Foi proferida sentença que julgou a acção improcedente, absolvendo a R. dos pedidos contra ela formulados nestes autos.

É com esta decisão que as AA. não se conformam e dela vêm interpor recurso, pedindo a sua revogação, apresentando, para o efeito, as seguintes conclusões, sintetizadas, após convite deste Tribunal: 1. Como fundamento de facto para a decisão recorrida o Mmo. Senhor Juiz a quo especificou apenas que a Pia União é uma associação privada de fiéis “ …porque votada a piedade, oração e prática de actos de caridade.” E que não lhe é aplicável os cânones 1257, 1 e 2, 1277 e 1292.

  1. E nessa medida a “Pia União é livre de administrar os bens que possui, respeitados os respetivos estatutos, bens esses que não são eclesiásticos e, portanto, para que a sua transmissão seja válida, não se exige a autorização da autoridade eclesiástica”.

  2. A esse respeito o Mmo Juiz a quo louvou-se nos acórdãos de 17/05/2011 proferidos no âmbito dos processos nº 2047/08.0 TBPDL-D-C1 e de 22/02/2011 no processo nº 332/09.2 TBPDLL1.S1, ambos proferidos no âmbito de procedimentos cautelares e, por isso, não relevando caso como julgado sequer para os processos de que são incidente, também não relevam em nada para os presentes autos, apenas a ilustração do que foi o entendimento neles vertido.

    4. Além de que já foram proferidos Acórdãos pelos Tribunais da Relação de Coimbra e de Lisboa, bem como decisões e sentenças em primeira instancia nos diversos processos em que as mesmas têm vindo ser suscitadas.

    5. Salvo o devido respeito tal decisão padece de nulidade por falta de fundamentação e mesmo quando assim se não entenda sempre enfermaria de nulidade por a decisão estar em oposição com os fundamentos, nos termos do disposto no artigo 615º nº 1 alíneas b) e c) do CPC.

    6. Esta falta de fundamentação de facto decorre da circunstância de a apreciação e decisão sobre a natureza canónico-jurídica de uma associação de fiéis como pública ou privada, por força da aplicação das relevantes normas do CDC, terá necessariamente de ser feita mediante a averiguação de critérios cumulativos relativos à sua génese, fins prosseguidos, vivência das associadas e autonomia.

    7. O fundamento de facto invocado para a decisão de qualificação da Pia União como associação privada de fiéis releva apenas no que toca aos fins prosseguidos pela Pia União, não se invocando qualquer outro fundamento de facto por onde se pudesse apreciar a natureza jurídico-canónica daquela associação à luz dos restantes critérios distintivos absolutamente essenciais à decisão.

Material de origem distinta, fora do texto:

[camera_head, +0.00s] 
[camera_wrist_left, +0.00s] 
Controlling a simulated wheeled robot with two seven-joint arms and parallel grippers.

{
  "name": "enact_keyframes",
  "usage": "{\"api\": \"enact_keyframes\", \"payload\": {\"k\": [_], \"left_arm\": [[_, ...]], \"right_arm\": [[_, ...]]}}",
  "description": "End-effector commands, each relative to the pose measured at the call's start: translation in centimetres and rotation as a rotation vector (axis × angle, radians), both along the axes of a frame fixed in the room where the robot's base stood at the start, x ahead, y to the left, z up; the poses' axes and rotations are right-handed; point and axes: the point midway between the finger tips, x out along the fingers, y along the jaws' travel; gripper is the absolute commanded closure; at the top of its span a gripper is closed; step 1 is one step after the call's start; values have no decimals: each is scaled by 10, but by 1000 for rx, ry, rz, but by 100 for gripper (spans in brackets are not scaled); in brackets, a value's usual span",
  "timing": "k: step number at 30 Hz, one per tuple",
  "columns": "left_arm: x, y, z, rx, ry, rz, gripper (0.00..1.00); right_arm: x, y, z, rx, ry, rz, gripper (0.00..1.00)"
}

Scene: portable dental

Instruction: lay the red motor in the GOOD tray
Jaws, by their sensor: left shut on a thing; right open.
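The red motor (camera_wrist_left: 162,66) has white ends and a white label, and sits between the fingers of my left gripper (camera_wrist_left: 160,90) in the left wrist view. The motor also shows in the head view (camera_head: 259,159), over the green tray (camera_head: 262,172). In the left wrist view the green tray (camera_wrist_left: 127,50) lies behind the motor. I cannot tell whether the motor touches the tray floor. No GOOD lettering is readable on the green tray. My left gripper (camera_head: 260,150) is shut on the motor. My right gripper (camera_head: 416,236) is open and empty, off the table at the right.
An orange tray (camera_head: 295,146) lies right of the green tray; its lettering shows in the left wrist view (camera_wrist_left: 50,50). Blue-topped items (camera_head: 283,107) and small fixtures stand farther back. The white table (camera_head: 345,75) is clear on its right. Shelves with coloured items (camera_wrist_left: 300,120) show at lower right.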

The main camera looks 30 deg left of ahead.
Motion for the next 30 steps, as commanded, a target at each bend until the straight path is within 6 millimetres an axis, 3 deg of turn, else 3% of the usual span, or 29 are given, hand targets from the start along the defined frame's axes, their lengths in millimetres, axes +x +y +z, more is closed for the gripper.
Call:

    8. Sendo certo que ainda assim até mesmo aquele fundamento de facto é insuficiente para o critério dos fins prosseguidos, porquanto mesmo à luz deste critério seria necessário averiguar mais factos relacionados com a identidade dos fins prosseguidos pela Pia União com os fins religiosos prosseguidos pela Igreja Católica.

    9. Até mesmo esse fundamento de facto invocado pela decisão, imporia necessariamente decisão oposta daí decorrendo que o fundamento da decisão está em oposição com a decisão proferida relativamente à qualificação da Pia União como associação privada de fiéis nos termos do actual CDC.

    10. Ora o que constata do fundamento invocado pelo Mmo Juiz a quo é que os fins prosseguidos pela Pia União são essencialmente religiosos, porquanto as suas associadas se votam à piedade, oração e prática de caridade, sendo os mesmos substancialmente idênticos aos fins religiosos prosseguidos pela Igreja Católica no âmbito da qual a associação existe.

    11. Identificando-se, pelos fins prosseguidos, com os da Igreja Católica, impunha-se a caracterização da Pia União como associação pública de fiéis.

    12. Por isso e salvo o devido respeito, tendo-se considerado na decisão recorrida que a Pia União é uma associação privada de fiéis, essa decisão não está devidamente fundamentada e está em contradição com os fundamentos invocados, devendo em consequência ser julgada nula por força do disposto no artigo 615º nº 1 alíneas b) e c) do CPC.

    13. Para que fosse legítima a decisão ora colocada em crise era imperioso ao Tribunal a quo averiguar com produção de prova sobre o modo como foi ereta a dita associação de fiéis e, principalmente sobre os fins por ela prosseguidos.

    14. O que importava, entre o mais, averiguar na instrução do processo, fosse por ulterior prova documental necessária, fosse por auxílio de prova pericial de peritos em direito canónico, fosse por prova testemunhal, as circunstancias e as motivações que levaram à ereção por decreto bispal daquela associação de fiéis e bem assim quais as circunstancias de vida e atividade prosseguidas pelas associadas, nomeadamente se vida religiosa, e se atividade que se integra nos mesmos fins públicos da Igreja Universal com ela se confundindo.

    15. Mas para tanto também se impunha averiguar, à luz de um outro critério distintivo que é o da autonomia, o qual nem sequer foi ao de leve abordado na douta sentença, qual a forma como, ao longo do tempo e mesmo após a entrada em vigor do atual CDC, a Pia União se relacionou com a autoridade eclesiástica no que toca à sua administração, à eleição dos seus órgãos representativos e no que ainda à alienação dos seus bens.